● **Extracted data entries**

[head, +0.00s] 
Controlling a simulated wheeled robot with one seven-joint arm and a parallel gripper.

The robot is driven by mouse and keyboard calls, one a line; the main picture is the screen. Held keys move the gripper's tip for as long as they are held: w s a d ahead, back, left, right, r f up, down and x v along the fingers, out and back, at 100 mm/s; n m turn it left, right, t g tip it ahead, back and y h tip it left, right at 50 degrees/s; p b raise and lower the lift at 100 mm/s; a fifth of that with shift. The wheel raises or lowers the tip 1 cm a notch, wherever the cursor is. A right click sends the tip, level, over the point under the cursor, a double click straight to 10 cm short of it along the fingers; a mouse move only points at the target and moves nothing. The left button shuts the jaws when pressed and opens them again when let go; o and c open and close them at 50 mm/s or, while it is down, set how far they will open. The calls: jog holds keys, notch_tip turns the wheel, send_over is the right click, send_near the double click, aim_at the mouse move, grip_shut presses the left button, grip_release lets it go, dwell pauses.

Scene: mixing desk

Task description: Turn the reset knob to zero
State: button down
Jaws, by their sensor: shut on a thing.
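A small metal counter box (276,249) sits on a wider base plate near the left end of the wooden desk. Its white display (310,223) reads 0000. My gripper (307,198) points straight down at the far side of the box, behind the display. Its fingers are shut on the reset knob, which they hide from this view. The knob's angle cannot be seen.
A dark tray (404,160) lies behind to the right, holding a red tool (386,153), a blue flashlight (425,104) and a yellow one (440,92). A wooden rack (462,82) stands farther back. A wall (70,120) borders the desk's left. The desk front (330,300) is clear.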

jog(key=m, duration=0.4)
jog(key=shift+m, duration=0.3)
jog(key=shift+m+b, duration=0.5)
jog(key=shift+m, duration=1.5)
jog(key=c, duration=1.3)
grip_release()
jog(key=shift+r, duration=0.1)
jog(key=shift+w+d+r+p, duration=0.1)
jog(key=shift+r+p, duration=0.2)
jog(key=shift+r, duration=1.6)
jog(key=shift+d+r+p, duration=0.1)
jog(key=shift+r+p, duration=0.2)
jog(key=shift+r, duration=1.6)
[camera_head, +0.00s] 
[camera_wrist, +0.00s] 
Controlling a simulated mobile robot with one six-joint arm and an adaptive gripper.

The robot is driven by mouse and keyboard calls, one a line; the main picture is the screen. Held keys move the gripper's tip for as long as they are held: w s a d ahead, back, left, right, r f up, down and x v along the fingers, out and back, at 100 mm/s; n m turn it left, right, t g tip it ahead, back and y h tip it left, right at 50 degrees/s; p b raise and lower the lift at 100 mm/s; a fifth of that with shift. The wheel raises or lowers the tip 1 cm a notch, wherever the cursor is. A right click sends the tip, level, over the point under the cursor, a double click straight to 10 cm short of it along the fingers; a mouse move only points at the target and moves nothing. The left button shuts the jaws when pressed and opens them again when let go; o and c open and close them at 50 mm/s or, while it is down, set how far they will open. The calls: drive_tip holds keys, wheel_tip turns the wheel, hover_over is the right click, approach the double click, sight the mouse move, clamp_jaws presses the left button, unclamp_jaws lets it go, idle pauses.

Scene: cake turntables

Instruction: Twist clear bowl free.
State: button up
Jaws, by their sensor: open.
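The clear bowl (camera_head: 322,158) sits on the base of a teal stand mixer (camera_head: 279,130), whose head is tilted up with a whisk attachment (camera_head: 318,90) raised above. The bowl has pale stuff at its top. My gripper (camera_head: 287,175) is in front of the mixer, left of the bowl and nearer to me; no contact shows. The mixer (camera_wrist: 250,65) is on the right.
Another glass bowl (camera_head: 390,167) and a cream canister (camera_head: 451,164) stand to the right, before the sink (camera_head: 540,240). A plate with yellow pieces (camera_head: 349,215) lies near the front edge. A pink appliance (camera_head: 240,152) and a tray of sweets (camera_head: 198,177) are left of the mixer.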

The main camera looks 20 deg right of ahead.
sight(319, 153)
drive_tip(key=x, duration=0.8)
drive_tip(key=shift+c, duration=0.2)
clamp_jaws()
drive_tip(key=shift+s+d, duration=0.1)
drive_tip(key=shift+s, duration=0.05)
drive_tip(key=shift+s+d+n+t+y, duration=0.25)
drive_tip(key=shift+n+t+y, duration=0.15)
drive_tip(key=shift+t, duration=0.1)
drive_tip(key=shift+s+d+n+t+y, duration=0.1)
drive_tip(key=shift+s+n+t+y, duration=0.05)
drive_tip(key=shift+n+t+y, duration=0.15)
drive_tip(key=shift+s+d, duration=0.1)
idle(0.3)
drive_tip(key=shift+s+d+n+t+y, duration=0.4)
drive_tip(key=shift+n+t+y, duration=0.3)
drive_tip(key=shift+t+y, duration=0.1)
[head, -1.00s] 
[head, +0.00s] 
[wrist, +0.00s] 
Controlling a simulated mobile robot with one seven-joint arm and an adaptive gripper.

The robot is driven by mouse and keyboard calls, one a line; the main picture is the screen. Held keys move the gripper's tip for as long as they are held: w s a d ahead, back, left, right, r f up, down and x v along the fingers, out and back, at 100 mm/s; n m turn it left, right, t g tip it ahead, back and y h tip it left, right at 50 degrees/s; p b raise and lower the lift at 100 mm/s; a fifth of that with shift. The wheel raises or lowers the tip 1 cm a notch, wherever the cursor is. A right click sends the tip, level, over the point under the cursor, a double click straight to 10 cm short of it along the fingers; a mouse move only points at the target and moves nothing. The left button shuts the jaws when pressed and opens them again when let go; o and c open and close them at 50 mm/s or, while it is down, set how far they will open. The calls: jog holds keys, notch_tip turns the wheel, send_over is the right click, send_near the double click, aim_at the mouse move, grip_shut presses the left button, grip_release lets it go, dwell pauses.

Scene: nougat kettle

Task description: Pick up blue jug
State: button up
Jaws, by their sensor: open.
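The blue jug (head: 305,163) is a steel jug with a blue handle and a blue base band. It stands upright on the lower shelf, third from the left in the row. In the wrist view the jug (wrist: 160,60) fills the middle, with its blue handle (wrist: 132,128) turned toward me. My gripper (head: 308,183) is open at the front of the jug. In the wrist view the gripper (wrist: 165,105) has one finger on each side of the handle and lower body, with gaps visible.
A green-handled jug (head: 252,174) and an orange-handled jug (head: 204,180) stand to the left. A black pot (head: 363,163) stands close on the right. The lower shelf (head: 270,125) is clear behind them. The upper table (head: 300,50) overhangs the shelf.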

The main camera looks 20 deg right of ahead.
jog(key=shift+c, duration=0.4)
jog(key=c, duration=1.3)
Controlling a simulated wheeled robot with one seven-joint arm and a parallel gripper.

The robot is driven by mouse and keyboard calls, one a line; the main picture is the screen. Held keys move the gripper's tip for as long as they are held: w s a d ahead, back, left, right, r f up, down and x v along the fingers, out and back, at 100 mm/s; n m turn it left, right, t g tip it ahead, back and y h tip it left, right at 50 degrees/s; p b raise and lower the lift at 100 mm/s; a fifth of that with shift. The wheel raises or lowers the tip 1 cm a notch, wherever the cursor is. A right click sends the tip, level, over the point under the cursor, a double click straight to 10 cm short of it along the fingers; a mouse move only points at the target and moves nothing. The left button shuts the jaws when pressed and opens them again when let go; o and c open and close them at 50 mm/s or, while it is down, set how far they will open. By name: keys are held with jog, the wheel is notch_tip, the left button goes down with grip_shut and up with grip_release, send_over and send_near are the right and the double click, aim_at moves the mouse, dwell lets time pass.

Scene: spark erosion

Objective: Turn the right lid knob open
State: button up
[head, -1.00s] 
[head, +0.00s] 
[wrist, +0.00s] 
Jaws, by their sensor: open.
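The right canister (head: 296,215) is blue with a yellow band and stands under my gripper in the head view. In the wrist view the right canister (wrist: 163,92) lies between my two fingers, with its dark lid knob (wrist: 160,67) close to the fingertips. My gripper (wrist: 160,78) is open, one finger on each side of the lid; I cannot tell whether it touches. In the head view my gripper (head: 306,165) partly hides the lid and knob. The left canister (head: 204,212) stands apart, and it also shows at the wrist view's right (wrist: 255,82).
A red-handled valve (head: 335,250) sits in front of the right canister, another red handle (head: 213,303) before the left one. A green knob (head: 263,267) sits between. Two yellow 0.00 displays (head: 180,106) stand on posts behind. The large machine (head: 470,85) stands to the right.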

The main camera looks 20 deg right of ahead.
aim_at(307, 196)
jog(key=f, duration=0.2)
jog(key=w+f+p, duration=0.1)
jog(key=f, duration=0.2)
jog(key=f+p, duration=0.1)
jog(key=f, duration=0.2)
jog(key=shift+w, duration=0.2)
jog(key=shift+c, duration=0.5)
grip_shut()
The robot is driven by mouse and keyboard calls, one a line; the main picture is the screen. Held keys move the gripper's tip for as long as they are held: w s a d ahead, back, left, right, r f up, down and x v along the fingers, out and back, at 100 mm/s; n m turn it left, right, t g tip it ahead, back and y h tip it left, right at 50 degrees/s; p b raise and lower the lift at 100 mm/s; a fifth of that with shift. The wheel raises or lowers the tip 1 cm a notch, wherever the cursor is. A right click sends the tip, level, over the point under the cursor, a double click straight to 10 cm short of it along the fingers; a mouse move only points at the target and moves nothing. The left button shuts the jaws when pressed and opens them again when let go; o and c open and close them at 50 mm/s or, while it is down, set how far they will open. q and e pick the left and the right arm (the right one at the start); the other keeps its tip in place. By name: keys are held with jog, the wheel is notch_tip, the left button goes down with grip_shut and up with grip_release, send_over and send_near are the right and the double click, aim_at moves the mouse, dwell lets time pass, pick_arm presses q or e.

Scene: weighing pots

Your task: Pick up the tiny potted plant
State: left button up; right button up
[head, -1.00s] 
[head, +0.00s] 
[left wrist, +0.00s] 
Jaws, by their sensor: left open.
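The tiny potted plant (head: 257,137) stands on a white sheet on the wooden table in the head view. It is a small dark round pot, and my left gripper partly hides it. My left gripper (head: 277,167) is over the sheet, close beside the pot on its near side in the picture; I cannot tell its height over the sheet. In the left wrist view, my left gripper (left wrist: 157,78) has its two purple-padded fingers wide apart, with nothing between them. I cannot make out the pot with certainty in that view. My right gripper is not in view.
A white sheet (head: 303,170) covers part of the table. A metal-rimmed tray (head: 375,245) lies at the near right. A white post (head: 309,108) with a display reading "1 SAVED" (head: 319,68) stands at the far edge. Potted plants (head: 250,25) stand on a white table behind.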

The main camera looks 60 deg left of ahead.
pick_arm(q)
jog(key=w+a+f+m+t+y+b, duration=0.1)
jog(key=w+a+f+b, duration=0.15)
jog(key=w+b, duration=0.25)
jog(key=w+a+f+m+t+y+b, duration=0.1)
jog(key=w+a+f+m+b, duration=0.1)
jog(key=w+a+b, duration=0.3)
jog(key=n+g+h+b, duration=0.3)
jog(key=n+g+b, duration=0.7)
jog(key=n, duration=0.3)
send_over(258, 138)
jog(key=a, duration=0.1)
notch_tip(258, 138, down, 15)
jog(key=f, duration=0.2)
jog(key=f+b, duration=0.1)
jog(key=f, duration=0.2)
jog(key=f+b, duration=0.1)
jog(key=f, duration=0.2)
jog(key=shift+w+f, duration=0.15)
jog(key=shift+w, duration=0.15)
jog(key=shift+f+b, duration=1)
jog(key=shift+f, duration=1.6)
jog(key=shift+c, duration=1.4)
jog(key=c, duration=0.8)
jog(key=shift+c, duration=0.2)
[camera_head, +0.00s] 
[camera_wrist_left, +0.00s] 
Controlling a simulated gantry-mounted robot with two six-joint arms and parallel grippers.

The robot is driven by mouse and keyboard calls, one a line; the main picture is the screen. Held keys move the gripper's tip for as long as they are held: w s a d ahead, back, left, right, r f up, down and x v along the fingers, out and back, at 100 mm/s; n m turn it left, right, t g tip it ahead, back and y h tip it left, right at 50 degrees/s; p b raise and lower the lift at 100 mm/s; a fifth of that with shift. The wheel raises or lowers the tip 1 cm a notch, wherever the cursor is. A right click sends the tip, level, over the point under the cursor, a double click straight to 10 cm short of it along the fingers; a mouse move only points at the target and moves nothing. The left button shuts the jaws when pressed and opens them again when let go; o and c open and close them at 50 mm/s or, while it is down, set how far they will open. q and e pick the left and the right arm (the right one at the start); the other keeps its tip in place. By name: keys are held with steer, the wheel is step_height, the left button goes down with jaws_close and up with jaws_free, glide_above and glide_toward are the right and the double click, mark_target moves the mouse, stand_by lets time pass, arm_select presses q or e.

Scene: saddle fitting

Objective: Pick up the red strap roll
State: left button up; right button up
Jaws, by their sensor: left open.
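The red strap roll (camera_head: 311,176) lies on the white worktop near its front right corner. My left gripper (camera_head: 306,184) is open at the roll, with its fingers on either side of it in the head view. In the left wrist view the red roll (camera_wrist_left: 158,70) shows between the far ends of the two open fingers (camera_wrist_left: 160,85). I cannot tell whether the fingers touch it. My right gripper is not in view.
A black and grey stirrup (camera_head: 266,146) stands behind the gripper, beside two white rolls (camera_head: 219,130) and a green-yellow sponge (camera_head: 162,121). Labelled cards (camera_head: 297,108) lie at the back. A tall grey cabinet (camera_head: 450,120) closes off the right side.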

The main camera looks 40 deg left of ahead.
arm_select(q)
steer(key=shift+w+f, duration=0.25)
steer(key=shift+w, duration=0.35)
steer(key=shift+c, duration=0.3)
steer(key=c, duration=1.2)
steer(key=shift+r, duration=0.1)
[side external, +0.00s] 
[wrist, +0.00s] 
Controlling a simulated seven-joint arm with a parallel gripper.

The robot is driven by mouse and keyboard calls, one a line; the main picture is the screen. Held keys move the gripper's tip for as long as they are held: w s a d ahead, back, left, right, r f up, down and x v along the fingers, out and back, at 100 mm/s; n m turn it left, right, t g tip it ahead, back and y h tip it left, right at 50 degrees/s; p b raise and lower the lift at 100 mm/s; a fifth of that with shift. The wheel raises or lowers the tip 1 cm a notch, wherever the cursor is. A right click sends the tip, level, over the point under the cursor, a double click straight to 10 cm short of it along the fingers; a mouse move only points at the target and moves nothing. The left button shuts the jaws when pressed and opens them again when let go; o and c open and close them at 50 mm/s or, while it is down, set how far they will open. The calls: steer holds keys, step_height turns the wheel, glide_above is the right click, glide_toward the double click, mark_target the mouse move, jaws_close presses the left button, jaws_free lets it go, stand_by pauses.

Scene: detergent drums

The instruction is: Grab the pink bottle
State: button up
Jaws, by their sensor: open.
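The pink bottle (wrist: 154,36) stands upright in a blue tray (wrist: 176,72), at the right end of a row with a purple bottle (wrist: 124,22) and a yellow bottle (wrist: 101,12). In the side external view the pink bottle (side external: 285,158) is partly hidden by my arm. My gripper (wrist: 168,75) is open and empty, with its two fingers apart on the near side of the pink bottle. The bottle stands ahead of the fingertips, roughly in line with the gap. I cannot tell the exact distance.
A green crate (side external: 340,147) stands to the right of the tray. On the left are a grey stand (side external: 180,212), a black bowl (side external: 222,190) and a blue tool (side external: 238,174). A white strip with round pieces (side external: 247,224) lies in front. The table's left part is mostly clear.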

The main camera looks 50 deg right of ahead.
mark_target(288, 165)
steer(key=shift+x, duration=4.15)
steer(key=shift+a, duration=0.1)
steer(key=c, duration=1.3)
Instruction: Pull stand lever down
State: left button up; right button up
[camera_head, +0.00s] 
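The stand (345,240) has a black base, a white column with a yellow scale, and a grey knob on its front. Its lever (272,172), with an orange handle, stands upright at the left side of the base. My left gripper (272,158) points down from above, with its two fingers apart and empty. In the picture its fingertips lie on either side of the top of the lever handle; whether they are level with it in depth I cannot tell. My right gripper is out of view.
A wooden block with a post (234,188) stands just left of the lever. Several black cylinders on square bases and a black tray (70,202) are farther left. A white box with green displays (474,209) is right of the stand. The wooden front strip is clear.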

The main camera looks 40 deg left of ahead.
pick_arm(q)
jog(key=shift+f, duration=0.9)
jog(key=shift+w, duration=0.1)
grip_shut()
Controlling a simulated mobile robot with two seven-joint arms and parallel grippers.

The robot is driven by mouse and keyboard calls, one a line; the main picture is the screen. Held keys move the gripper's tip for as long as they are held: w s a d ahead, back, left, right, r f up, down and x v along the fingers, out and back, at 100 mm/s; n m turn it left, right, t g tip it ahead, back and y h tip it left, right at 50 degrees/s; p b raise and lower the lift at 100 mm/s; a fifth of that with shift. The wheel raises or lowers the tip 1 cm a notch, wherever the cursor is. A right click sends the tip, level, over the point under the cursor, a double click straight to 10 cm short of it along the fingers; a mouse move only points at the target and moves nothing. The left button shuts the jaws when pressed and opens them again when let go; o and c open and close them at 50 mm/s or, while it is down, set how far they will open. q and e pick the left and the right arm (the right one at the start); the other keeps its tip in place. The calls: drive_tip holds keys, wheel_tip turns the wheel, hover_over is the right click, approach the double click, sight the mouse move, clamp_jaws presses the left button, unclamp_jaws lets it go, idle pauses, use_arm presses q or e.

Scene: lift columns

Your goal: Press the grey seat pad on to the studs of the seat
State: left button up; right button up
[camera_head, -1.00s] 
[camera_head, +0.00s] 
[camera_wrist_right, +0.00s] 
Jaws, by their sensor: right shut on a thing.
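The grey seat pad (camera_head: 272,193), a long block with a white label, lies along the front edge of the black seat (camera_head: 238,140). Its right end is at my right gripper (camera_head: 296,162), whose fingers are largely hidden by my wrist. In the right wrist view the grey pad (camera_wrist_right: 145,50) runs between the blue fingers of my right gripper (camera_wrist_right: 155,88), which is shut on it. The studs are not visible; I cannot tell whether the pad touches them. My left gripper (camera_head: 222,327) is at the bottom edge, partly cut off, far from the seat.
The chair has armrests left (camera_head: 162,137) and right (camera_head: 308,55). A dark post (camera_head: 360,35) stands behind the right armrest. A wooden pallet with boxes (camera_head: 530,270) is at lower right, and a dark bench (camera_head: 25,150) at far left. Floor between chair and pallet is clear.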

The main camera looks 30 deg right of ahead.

● **STATED PROBLEM**
Say how many lines in the records hold the string "Objective", and say nothing else.

● **EXERCISE RESULT**
2